On Mon, Aug 2, 2021 at 9:41 AM Adam Bowie <[email protected]> wrote:

> This piece by an Aussie journalist who works in America amused me.
> Spoiler: He's not an NBC super-fan -
> https://www.theguardian.com/sport/2021/aug/02/nbc-olympic-coverage-peacock-replays-primetime
>

A lot of his criticisms are the same ones we've had on this list going back
to our beginning. NBC inherited its primetime Olympic coverage from ABC's
Roone Arledge playbook and they have trained US viewers to want and
appreciate that style of coverage. The quick cuts from live events to
replays and incoherent coverage, while annoying to him, are exciting to US
viewers who aren't invested in the sports or know how other countries cover
the games. A lot of the annoying things like sponsor mentions and
meaningless interviews are ambient to the average viewer, who doesn't see
them as annoying at all.

Right now I have two minor gripes about the coverage: every announcing team
in any sport gets a media packet from the team, league, federation, etc. In
it are some notes about players or athletes. Announcers read the notes as
part of their prep and good ones use them when there's a lull in the action
or they want to draw attention to a certain player. Below average
announcers use them in a way that reminds you that the announcer doesn't
have insight to a player based on research or conversations, but they're
just reading notes from a media packet. There's way too much of this note
reading in NBC coverage. Usually it comes when the camera is showing
competitors one by one at the pool's starting platform or runners at the
blocks. The announcer will say the competitor's name and home country and
then add a note that seems to come out of nowhere.

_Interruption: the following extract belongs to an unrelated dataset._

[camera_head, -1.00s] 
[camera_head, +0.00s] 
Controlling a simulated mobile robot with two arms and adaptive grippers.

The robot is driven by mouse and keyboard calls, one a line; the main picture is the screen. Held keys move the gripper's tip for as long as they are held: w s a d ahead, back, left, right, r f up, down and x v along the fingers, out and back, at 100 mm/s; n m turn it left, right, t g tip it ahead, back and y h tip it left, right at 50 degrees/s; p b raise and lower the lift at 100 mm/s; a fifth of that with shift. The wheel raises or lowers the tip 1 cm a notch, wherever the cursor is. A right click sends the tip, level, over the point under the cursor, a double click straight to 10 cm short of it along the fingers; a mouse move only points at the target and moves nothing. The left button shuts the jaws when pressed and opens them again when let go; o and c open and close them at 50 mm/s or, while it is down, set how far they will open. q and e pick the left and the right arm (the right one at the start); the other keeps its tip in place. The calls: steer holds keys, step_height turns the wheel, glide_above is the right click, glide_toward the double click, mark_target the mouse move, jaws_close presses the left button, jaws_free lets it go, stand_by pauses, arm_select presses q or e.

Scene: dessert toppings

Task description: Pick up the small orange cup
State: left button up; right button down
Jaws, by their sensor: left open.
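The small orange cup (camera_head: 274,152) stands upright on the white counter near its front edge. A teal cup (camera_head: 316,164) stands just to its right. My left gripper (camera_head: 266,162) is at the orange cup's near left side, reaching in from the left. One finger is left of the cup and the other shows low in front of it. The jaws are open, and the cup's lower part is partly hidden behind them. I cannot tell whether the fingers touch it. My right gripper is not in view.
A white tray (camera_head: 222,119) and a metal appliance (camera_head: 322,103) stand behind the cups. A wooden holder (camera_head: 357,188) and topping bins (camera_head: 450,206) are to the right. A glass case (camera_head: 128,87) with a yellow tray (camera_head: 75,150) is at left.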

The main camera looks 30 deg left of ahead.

My other gripe, which comes from news coverage more than NBC, is
hearing/seeing every day about shockers and upsets. In an elite competition
anybody can win, especially with the tight margins at the Olympics, and
world champions or previous gold medal winners are not entitled to win
their events. It makes for fun TV to see someone unexpected win and
exhilarating to watch their surprise, but when I look at sports headlines
in the early morning and it's full of "shockers," it bugs me.